Start of SOURCE MATERIAL

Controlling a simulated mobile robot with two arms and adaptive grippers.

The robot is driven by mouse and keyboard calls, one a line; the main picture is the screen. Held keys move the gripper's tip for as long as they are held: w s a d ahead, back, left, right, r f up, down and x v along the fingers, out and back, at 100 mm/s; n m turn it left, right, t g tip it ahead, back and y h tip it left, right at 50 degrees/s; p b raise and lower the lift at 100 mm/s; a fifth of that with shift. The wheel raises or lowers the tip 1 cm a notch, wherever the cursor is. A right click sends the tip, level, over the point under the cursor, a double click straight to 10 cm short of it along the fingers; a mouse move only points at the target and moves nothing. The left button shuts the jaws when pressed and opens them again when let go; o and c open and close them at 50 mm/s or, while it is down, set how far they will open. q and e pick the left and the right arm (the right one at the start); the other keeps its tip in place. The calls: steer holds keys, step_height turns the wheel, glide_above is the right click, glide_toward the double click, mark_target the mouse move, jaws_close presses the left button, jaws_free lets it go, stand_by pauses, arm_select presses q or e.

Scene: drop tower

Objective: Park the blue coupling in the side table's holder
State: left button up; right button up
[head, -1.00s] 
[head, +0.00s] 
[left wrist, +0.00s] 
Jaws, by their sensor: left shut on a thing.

End of SOURCE MATERIAL

**EXERCISE PROMPT:**
Print back all the lines verbatim.

**WRITTEN SOLUTION:**
Controlling a simulated mobile robot with two arms and adaptive grippers.

The robot is driven by mouse and keyboard calls, one a line; the main picture is the screen. Held keys move the gripper's tip for as long as they are held: w s a d ahead, back, left, right, r f up, down and x v along the fingers, out and back, at 100 mm/s; n m turn it left, right, t g tip it ahead, back and y h tip it left, right at 50 degrees/s; p b raise and lower the lift at 100 mm/s; a fifth of that with shift. The wheel raises or lowers the tip 1 cm a notch, wherever the cursor is. A right click sends the tip, level, over the point under the cursor, a double click straight to 10 cm short of it along the fingers; a mouse move only points at the target and moves nothing. The left button shuts the jaws when pressed and opens them again when let go; o and c open and close them at 50 mm/s or, while it is down, set how far they will open. q and e pick the left and the right arm (the right one at the start); the other keeps its tip in place. The calls: steer holds keys, step_height turns the wheel, glide_above is the right click, glide_toward the double click, mark_target the mouse move, jaws_close presses the left button, jaws_free lets it go, stand_by pauses, arm_select presses q or e.

Scene: drop tower

Objective: Park the blue coupling in the side table's holder
State: left button up; right button up
[head, -1.00s] 
[head, +0.00s] 
[left wrist, +0.00s] 
Jaws, by their sensor: left shut on a thing.

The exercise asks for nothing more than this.